▶ SET TASK
Of the records that follow, copy only the lines from the line containing "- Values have" to the line containing "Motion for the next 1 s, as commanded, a", both included, exactly as written.

▶ Records of robot episodes
▼
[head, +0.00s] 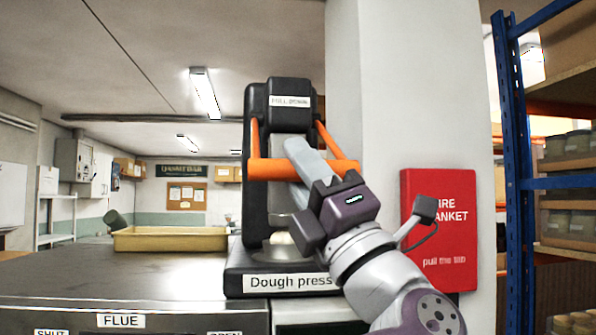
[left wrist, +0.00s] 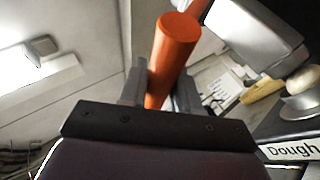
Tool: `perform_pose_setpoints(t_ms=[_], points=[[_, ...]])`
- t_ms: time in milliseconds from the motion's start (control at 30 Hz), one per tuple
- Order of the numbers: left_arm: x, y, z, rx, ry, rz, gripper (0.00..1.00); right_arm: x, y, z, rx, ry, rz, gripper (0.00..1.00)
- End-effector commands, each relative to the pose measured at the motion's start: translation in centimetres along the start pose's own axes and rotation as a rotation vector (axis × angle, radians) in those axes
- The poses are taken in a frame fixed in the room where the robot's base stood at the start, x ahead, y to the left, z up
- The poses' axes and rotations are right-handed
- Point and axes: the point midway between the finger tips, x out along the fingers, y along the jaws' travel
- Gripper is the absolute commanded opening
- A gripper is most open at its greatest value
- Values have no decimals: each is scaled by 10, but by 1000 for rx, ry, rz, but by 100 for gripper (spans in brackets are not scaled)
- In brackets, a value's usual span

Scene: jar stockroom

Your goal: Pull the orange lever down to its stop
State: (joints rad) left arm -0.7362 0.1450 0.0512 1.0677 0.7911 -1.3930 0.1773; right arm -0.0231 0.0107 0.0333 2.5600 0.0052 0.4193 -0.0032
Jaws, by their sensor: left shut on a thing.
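The orange lever (head: 268,169) is a thick crossbar on two orange side arms at the front of the black dough press (head: 255,205). The side arms slope up from the bar into the press head, which has a "PULL DOWN" label. The bar sits at about mid-height, well above the press base. My left gripper (head: 293,148) reaches up from the lower right and its fingers cross the bar. In the left wrist view, the orange bar (left wrist: 172,48) stands between the two grey fingers of my gripper (left wrist: 162,88), which are shut on it. My right gripper is out of view.
The press stands on a dark metal counter (head: 130,275) with a yellow tray (head: 170,240) to its left. A white pillar (head: 410,90) with a red fire blanket box (head: 440,215) is close right of my arm. Blue-framed shelving (head: 513,170) stands further right.

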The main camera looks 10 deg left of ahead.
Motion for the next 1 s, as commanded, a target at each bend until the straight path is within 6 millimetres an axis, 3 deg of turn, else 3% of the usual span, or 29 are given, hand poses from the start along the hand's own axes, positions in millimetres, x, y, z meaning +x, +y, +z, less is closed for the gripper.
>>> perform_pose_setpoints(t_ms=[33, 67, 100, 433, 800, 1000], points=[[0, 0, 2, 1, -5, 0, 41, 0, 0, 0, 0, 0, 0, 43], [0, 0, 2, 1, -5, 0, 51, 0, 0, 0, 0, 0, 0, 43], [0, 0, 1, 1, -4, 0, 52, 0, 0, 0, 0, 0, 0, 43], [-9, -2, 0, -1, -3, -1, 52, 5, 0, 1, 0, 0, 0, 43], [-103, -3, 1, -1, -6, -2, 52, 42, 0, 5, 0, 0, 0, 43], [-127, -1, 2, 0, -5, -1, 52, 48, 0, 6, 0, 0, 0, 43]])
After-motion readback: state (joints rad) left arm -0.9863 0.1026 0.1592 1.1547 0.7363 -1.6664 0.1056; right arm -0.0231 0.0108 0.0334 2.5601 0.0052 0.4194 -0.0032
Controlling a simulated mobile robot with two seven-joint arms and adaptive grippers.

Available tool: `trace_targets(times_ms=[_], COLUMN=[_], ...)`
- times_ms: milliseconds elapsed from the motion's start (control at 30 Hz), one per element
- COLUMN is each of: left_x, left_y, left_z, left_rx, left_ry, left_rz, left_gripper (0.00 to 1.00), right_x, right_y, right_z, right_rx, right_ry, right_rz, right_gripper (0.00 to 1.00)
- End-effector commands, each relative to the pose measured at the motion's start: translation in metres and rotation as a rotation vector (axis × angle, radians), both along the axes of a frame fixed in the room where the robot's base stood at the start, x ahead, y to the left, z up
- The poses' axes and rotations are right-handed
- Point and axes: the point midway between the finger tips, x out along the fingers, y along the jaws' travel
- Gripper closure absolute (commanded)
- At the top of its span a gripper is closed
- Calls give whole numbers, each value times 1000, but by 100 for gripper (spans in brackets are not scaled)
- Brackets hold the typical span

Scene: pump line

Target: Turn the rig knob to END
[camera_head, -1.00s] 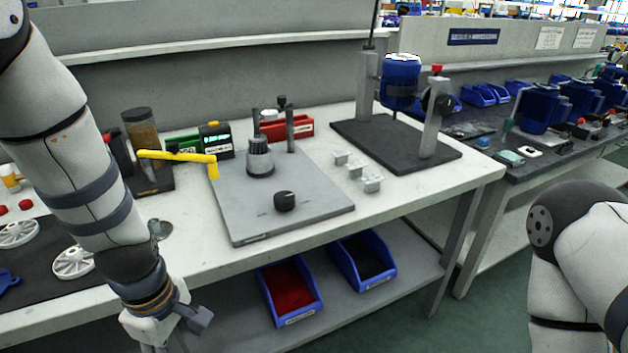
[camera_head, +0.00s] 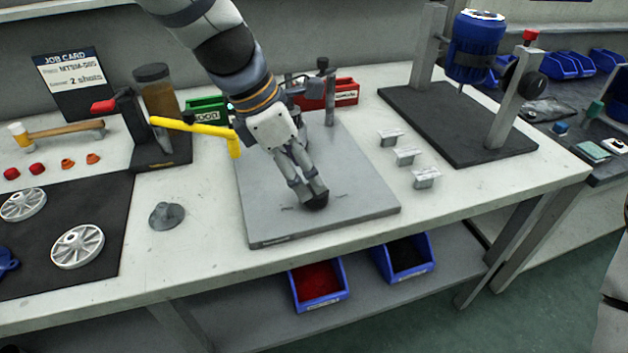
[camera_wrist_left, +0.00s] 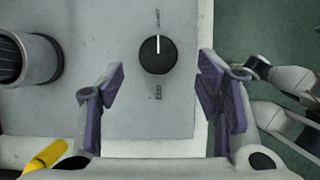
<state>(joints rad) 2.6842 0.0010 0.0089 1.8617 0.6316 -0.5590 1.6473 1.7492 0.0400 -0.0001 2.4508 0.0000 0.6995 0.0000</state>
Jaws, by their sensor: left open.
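The rig knob (camera_wrist_left: 158,55) is round and black, with a white pointer line toward the upper of two small labels on the plate in the left wrist view. The lower, shorter label appears to read END; the upper is too small to read surely. In the head view the knob (camera_head: 317,203) shows only partly, below my left fingertips. My left gripper (camera_head: 312,192) is open and points down at it. In the left wrist view, the fingers (camera_wrist_left: 162,82) are apart, with the knob between and just beyond them; no contact shows.
The grey rig plate (camera_head: 265,225) carries posts behind my left arm. A yellow lever (camera_head: 195,128) sticks out at its left. Three small metal blocks (camera_head: 404,156) and a black-based pump stand (camera_head: 480,150) are at the right.

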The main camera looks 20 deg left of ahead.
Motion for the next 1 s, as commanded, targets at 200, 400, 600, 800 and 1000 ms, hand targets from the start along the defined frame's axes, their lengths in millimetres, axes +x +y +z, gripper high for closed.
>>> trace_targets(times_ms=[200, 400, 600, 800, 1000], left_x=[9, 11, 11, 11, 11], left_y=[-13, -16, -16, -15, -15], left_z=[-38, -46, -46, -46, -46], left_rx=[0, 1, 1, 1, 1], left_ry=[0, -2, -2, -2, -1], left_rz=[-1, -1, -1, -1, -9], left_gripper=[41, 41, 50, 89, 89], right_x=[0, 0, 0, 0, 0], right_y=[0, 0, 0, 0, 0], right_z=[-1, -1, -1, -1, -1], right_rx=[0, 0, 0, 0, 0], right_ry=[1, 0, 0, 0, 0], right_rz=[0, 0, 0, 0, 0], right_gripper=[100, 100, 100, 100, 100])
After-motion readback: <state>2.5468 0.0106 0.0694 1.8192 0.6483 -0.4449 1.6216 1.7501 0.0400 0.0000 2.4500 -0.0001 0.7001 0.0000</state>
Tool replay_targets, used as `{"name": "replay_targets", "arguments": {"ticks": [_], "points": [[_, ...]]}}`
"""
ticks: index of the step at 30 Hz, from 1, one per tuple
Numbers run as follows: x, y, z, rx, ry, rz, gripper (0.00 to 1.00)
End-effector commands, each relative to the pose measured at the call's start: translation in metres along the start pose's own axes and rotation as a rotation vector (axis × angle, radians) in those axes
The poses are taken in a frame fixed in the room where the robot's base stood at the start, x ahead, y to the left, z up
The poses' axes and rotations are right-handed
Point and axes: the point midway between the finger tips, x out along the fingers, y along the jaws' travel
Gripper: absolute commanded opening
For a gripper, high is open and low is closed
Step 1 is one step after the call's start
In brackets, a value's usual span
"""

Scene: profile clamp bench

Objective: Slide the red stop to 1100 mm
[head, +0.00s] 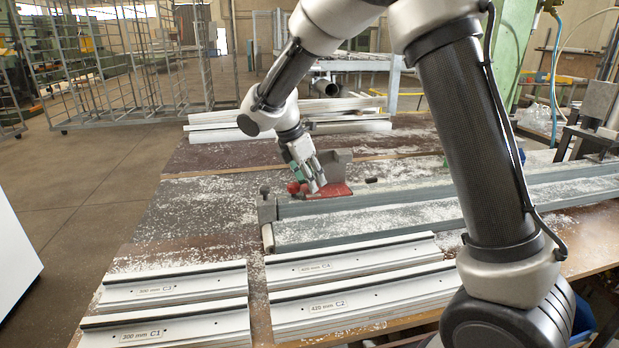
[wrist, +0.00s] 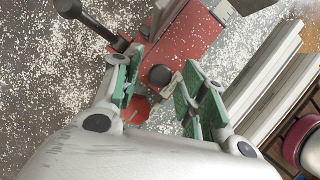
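The red stop (head: 335,190) sits at the left part of the clamp rail (head: 390,197), beside a grey block. A red knob (head: 293,187) shows just left of my gripper (head: 311,176). In the wrist view the red stop (wrist: 190,40) runs up and right between and beyond my fingers. My gripper (wrist: 163,68) has its two green-padded fingers apart. A dark round knob (wrist: 160,76) on the stop stands between them, with gaps visible on both sides. I cannot tell whether the lower fingers touch the stop. No scale mark is readable.
White profiles labelled C3 (head: 175,286), C1 (head: 165,325), C4 (head: 350,262) and C2 (head: 365,300) lie in front of the rail. More profiles (head: 345,118) lie behind. White chips cover the bench. A dark lever (wrist: 85,18) stands close to the left finger.

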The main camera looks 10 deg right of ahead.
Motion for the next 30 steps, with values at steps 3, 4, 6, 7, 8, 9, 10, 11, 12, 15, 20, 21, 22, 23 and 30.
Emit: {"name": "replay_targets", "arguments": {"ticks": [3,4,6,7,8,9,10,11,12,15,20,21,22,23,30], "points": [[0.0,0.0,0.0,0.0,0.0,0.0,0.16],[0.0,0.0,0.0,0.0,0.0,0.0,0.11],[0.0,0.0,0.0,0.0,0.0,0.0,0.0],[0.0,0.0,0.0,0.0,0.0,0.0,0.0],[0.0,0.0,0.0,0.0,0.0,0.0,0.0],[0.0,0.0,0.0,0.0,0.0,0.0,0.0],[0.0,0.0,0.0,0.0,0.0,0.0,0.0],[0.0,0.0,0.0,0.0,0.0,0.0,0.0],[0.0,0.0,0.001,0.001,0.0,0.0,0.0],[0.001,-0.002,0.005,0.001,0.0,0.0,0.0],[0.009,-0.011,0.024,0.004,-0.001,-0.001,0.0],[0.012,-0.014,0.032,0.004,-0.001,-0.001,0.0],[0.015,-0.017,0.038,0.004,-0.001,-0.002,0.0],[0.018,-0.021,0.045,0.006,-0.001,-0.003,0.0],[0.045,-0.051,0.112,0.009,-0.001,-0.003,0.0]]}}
▲
▶ WORKED ANSWER
- Values have no decimals: each is scaled by 10, but by 1000 for rx, ry, rz, but by 100 for gripper (spans in brackets are not scaled)
- In brackets, a value's usual span

Scene: jar stockroom

Your goal: Pull the orange lever down to its stop
State: (joints rad) left arm -0.7362 0.1450 0.0512 1.0677 0.7911 -1.3930 0.1773; right arm -0.0231 0.0107 0.0333 2.5600 0.0052 0.4193 -0.0032
Jaws, by their sensor: left shut on a thing.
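The orange lever (head: 268,169) is a thick crossbar on two orange side arms at the front of the black dough press (head: 255,205). The side arms slope up from the bar into the press head, which has a "PULL DOWN" label. The bar sits at about mid-height, well above the press base. My left gripper (head: 293,148) reaches up from the lower right and its fingers cross the bar. In the left wrist view, the orange bar (left wrist: 172,48) stands between the two grey fingers of my gripper (left wrist: 162,88), which are shut on it. My right gripper is out of view.
The press stands on a dark metal counter (head: 130,275) with a yellow tray (head: 170,240) to its left. A white pillar (head: 410,90) with a red fire blanket box (head: 440,215) is close right of my arm. Blue-framed shelving (head: 513,170) stands further right.

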The main camera looks 10 deg left of ahead.
Motion for the next 1 s, as commanded, a target at each bend until the straight path is within 6 millimetres an axis, 3 deg of turn, else 3% of the usual span, or 29 are given, hand poses from the start along the hand's own axes, positions in millimetres, x, y, z meaning +x, +y, +z, less is closed for the gripper.

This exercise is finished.